Fukuoka — Akasaka
#9 in Fukuoka  •  Michelin Guide Selected

Sushi Kijima

Twenty years of training under Yamanaka's most exacting masters, distilled into a counter format that Fukuoka had never quite seen before. Hakata sushi meets kappo — dinner structured as conversation.
First Date Proposal Solo Dining Michelin Selected

The Verdict

Chef Eitaro Kijima spent twenty years in training at Yamanaka, the storied Hakata sushi institution that has defined the local sushi tradition for decades. He left in 2015 to open his own counter in Akasaka, and the resulting restaurant — Sushi Kijima — is a refinement and expansion of what he learned: the precise Hakata-mae sushi tradition, extended through kappo-style small plates that frame the sushi sequence in a way that pure sushiyas cannot.

The concept of Hakata-mae sushi is less well-known internationally than Edomae, but it is no less distinct. Where Edomae tradition emphasises the aging and curing of fish — drawing on the techniques developed in Edo-period Tokyo for preserving fish in a pre-refrigeration era — Hakata-mae focuses on the exceptional freshness of Kyushu's fishing grounds, served with less intervention and more attention to the natural sweetness of fish sourced from the Genkai Sea. Chef Kijima's sourcing is local by conviction as much as geography: he works with specific fishing boats, specific markets, specific relationships built over two decades of purchasing for Yamanaka.

The kappo element — small Japanese dishes served between sushi courses — transforms the meal from a sushi sequence into something more closely resembling a kaiseki experience in its pacing and variety. These dishes follow the same seasonal logic as the sushi: what arrives from the fishing grounds and the farms of Itoshima determines what Kijima cooks that day. The menu is never fixed, which means the reservation system cannot tell you what you will eat. This is the right answer to that kind of uncertainty.

The Experience

A meal at Sushi Kijima is organised around the counter — seating approximately ten people — with the chef working directly in front of each guest. The kappo courses arrive first: a series of small dishes showcasing the season's finest ingredients prepared with the quiet technique of a man who has spent twenty years acquiring it. A simmered dish of Kyushu vegetables in dashi. A delicate steamed egg custard. A piece of fish prepared in a way — lightly seared, finished with a citrus gel — that announces the theme of what the sushi courses will develop.

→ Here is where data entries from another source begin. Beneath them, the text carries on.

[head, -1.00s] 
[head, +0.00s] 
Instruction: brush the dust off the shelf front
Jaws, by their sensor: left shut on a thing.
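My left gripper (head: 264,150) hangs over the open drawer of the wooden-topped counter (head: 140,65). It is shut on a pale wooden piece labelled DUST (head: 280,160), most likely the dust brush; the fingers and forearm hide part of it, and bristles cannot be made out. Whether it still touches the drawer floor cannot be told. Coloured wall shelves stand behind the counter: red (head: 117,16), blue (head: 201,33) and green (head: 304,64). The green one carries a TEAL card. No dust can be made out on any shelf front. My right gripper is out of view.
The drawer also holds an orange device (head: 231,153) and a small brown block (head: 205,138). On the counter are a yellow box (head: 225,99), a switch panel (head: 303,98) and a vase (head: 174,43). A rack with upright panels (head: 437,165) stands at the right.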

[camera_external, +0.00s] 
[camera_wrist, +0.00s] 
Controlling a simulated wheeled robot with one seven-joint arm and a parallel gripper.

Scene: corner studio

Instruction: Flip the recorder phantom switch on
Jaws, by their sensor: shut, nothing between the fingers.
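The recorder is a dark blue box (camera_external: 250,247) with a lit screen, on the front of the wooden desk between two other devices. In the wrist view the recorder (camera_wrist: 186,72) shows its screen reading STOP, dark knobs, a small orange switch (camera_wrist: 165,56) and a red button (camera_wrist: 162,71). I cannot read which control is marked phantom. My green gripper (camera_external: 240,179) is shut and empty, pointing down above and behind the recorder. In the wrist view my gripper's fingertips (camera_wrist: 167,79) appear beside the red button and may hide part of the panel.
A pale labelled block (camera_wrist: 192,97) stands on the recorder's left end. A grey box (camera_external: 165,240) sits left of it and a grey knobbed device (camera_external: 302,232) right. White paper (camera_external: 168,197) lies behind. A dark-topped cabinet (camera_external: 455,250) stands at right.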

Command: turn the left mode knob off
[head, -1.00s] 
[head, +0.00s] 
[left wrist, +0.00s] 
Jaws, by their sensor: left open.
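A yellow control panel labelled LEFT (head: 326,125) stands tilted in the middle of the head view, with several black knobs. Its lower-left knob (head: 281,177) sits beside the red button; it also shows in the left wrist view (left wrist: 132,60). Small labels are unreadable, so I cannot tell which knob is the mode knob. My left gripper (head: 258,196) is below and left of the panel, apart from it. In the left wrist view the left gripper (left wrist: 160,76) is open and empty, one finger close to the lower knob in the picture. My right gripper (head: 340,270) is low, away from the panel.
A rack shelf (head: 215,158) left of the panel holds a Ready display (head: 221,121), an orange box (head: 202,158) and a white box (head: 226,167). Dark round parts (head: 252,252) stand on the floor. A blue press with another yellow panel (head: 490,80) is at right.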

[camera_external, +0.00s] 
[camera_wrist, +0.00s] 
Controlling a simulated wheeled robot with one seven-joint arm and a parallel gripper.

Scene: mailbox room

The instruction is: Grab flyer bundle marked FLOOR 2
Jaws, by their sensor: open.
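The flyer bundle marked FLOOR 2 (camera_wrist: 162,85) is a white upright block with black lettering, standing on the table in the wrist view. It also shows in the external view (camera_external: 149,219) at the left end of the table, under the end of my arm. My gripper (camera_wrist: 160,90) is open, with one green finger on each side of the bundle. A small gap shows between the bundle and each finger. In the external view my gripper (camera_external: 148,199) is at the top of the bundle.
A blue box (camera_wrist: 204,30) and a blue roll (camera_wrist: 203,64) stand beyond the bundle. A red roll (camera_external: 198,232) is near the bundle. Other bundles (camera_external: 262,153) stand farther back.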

The sushi sequence follows: Hakata-mae nigiri in the classic local style, with vinegared rice whose seasoning is Kijima's own formulation, the fish treated with less intervention than the Edomae canon typically permits. The result is sushi in which you taste the fish itself, rather than the chef's technique applied to it — a philosophy that only succeeds when the sourcing is excellent, which here it is by the force of two decades of relationship.

The meal's structure — moving between kappo and sushi, between cooked and raw, between flavour intensities — creates a natural conversation. At a counter of ten, with a chef who engages when asked and leaves space when not, a first date at Sushi Kijima has the pacing and the privacy that such an occasion requires, without the formality that can make fine dining feel like a performance.

Why It Works for First Date

The first date is the occasion most poorly served by restaurants that prioritise spectacle over intimacy. A room that announces itself too loudly — through design, through noise, through the proximity of other diners — makes the work of early conversation harder. What a first date needs is a setting that is clearly special without being intimidating, food that provides natural talking points, and a pace that allows the evening to develop without either rushing it or leaving it stranded.

Sushi Kijima solves each of these requirements. The counter is intimate at a scale — ten seats — that does not feel crowded. The kappo-sushi format provides built-in conversational anchors: each new dish is a small discovery. The quality of the food communicates investment without requiring a performance of wealth. And Chef Kijima's cooking is interesting in the specific way that requires no prior knowledge to appreciate — the flavours speak without translation.

For diners visiting from outside Fukuoka, Sushi Kijima also offers what the city's three-star counters cannot: genuine accessibility. A reservation at Sushi Sakai requires planning months in advance. Kijima can typically be booked two to four weeks ahead, with the correct approach. The experience is different in register but not in care — which is precisely right for a first date that wants to be memorable rather than performative. For comparison across cities, Tokyo's equivalent tier of Michelin-selected kappo-sushi counters books similarly, at similar prices.

8.7Food
8.5Ambience
8.0Value

Also in Fukuoka

For those who want the full arc of Fukuoka sushi — from Kijima's Hakata-mae approach to the summit — Sushi Sakai with its three Michelin stars and Sushi Gyoten with its three stars in Hirao represent the pinnacle of what the city offers. For a proposal that requires still greater intimacy, Ippongi Ishibashi in Hirao offers a kaiseki-sushi hybrid with a private tatami room option. And for an understanding of the tradition that shaped Chef Kijima, Fukuoka's broader sushi culture — available in the city's many counter restaurants — remains one of Japan's great regional dining arguments.